- **Exercise objective**
Look through the listing and locate every line containing the word "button"; copy those lines.

- **Provided data**
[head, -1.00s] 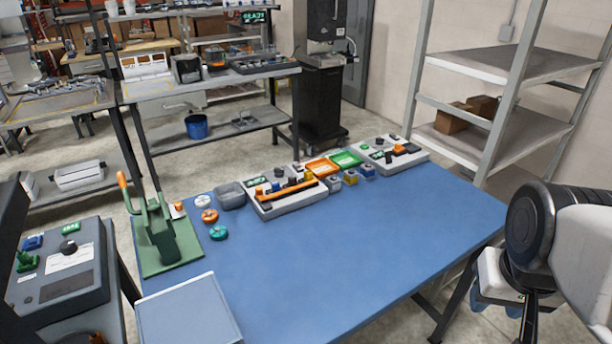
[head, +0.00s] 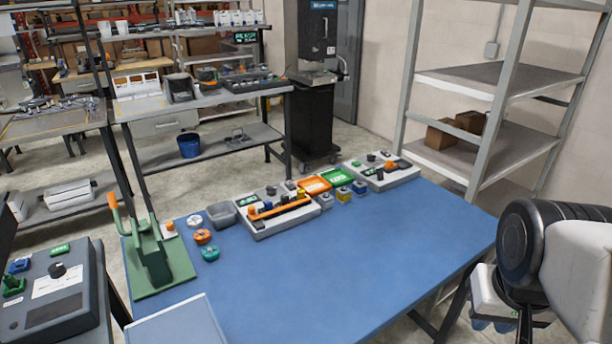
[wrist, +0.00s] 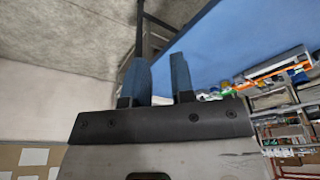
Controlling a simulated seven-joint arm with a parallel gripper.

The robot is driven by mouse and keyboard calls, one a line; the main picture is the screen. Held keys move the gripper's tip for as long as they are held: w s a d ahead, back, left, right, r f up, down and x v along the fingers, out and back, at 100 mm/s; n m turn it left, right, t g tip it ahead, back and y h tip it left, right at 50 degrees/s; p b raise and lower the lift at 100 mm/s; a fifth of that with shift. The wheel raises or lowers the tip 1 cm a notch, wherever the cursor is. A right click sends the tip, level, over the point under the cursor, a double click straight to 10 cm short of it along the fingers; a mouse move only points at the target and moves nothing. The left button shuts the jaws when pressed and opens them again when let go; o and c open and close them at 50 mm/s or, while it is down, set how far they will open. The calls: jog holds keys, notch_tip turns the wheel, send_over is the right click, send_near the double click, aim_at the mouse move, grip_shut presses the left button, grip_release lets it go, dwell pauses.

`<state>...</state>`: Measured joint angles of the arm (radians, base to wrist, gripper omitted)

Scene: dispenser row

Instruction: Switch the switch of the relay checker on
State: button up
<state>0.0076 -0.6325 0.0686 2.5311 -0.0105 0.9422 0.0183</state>
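No label naming the relay checker is readable, and I cannot tell which device it is or pick out its switch. A grey box (head: 88,268) with a dark knob, a small green display and a white label stands at the lower left of the head view. On the blue table, a pale panel (head: 283,231) carries an orange bar and small dark parts. A second pale panel (head: 398,179) with dark and orange parts lies farther right. My gripper is at the head view's right edge, partly hidden; in the wrist view (wrist: 159,82) its blue fingers are apart and empty.
The blue table (head: 330,270) is bare in its middle and front. A green press (head: 150,255), coloured round pieces (head: 203,237), a grey bin (head: 222,214) and orange and green trays (head: 314,185) line its left and back. A metal shelf unit (head: 500,80) stands behind right.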

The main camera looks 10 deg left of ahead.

- **Completed exercise**
The robot is driven by mouse and keyboard calls, one a line; the main picture is the screen. Held keys move the gripper's tip for as long as they are held: w s a d ahead, back, left, right, r f up, down and x v along the fingers, out and back, at 100 mm/s; n m turn it left, right, t g tip it ahead, back and y h tip it left, right at 50 degrees/s; p b raise and lower the lift at 100 mm/s; a fifth of that with shift. The wheel raises or lowers the tip 1 cm a notch, wherever the cursor is. A right click sends the tip, level, over the point under the cursor, a double click straight to 10 cm short of it along the fingers; a mouse move only points at the target and moves nothing. The left button shuts the jaws when pressed and opens them again when let go; o and c open and close them at 50 mm/s or, while it is down, set how far they will open. The calls: jog holds keys, notch_tip turns the wheel, send_over is the right click, send_near the double click, aim_at the mouse move, grip_shut presses the left button, grip_release lets it go, dwell pauses.
State: button up

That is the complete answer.